All In The Campaign for Blair Academy 2018-2025
Chiang-Elghanayan Center Spotlight
Joanne Miceli

Since the Chiang-Elghanayan Center for Innovation and Collaboration opened last fall, teachers and students have taken advantage of the technology, tools and space available in the state-of-the-art academic hub to work on a variety of projects. Here we spotlight some recent undertakings.

Go Team!

When she wanted to show her school spirit during Peddie Week last fall, Chiang-Elghanayan Center student manager Summer Will '19 went beyond the traditional hand-painted sheet poster: She used the tools in the Chiang-Elghanayan Center's maker space to create a vinyl "Beat Peddie" banner. "I used design software to draw a Buccaneer logo and the vinyl cutter and grommet machine to make the banner," she recounted. "I loved that banner and was really proud of the way it came out."

As the Headmasters' Societies Games approached in mid-February, Summer and fellow Chiang-Elghanayan Center student manager Samantha Tsang '19 shared their maker space skills with students eager to create Team Breed, Kelley and Howard memorabilia at a Sunday-afternoon workshop. During the hands-on event, Samantha guided attendees through the design-and-fabrication process as they made vinyl stickers that captured their team spirit.

"The point was to teach students how to utilize the maker space tools safely and efficiently so they can apply that knowledge to future projects," Summer said.
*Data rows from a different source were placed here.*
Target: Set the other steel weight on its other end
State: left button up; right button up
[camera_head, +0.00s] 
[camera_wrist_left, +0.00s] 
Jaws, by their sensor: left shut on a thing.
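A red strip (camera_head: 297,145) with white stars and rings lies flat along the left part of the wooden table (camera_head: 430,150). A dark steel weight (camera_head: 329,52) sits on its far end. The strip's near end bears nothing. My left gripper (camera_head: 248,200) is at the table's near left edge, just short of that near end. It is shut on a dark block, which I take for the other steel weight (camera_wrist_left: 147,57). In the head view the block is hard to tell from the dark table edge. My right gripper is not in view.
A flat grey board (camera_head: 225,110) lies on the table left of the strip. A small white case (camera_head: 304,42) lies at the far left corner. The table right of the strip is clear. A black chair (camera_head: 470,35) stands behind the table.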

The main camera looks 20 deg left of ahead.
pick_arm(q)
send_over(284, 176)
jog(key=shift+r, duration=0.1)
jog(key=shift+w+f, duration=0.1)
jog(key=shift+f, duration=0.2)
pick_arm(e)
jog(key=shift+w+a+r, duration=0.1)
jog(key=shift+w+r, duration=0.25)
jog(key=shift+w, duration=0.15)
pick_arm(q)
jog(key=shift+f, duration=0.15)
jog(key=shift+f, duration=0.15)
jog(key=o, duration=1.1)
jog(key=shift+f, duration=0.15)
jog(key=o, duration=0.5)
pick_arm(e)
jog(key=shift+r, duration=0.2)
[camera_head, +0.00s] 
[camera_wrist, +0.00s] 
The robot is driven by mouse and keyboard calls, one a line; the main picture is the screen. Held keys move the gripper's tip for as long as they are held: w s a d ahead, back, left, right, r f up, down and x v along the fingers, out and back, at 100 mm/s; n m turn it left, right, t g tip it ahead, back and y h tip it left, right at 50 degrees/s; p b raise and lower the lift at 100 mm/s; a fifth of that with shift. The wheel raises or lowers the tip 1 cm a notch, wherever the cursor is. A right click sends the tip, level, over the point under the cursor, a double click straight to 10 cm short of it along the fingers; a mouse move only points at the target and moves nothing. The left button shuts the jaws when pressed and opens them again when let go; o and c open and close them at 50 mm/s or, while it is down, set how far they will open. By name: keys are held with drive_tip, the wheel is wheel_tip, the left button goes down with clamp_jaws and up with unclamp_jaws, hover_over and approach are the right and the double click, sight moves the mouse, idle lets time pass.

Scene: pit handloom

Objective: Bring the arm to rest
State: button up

She and Samantha were satisfied with how the project turned out.

"The stickers were a huge hit, and we had a lot of fun making them," Samantha added. "It was really great to see the teams help and laugh with each other!"

Spanish 'Flash Project'

Inspiration hit language teacher Tim Devaney recently as he spent a free period in the Chiang-Elghanayan Center: The facility's size and configurable spaces made it the ideal location for Spanish 3 honors students to complete a one-day "flash project." "I had the idea for my students to create a video reenactment of the classic, dramatic short story Un Día de Estos," Mr. Devaney explained. "The Chiang-Elghanayan Center was spacious enough that each group of three or four students could find a nook where they could work undisturbed and complete the project during a single class meeting."

The class kicked off in a Chiang-Elghanayan Center conference room, where Mr. Devaney discussed the assignment before students fanned out to the café, the ceramics studio and other Chiang-Elghanayan Center venues. There, they took on the roles of the story's three characters and recreated its Spanish dialogue, all while taking turns filming on their cellphones.

"Film is a great medium for expressing ideas and playing with language," Mr. Devaney said, noting that students handled the film-editing end of the project, too. "I liked what my class was able to do in a short time and appreciated that we had a venue where we could tackle a creative and somewhat tangential project."

Maker Space Challenge

The Chiang-Elghanayan Center maker space was the scene of the Headmasters' Societies Games' newest contest, a Rube Goldberg-style competition that tested students' design-and-build skills. Competitors from Teams Breed, Kelley, Sharpe and Howard met in the maker space just after noon on February 20 and took their places at team tables. As they surveyed the raw materials at their disposal—everything from wiffle balls and popsicle sticks to cardboard and rubber bands—computer science teacher Michael Garrant explained the challenge: Each team was to use the dominoes at their table to set up the first letter of their team's name, and then build a device that would knock it down.

The teams worked intently over the next several hours on their complex contraptions, aiming to gain as many points as possible by maximizing overall height, number of steps and transfers, and the time it took from start to final domino knockdown. A trial run and preliminary judging took place at 3 p.m., after which it was back to the drawing board for another hour of redesign, improvement and testing. When time was called at 4:30, each team demonstrated its final apparatus—and Team Sharpe emerged victorious amid cheering and high-fives.

Mr. Garrant and science teacher Chris Thatcher were on hand to advise and assist the student makers throughout the afternoon, and Mr. Garrant was impressed by the effort the teams invested in their devices. "The competition was a great way for students to get their hands on different materials and figure out how to use them to get the job done," he said. "We gave them a starting point—it was interesting to see the variety of approaches taken by each team to conquer the challenge."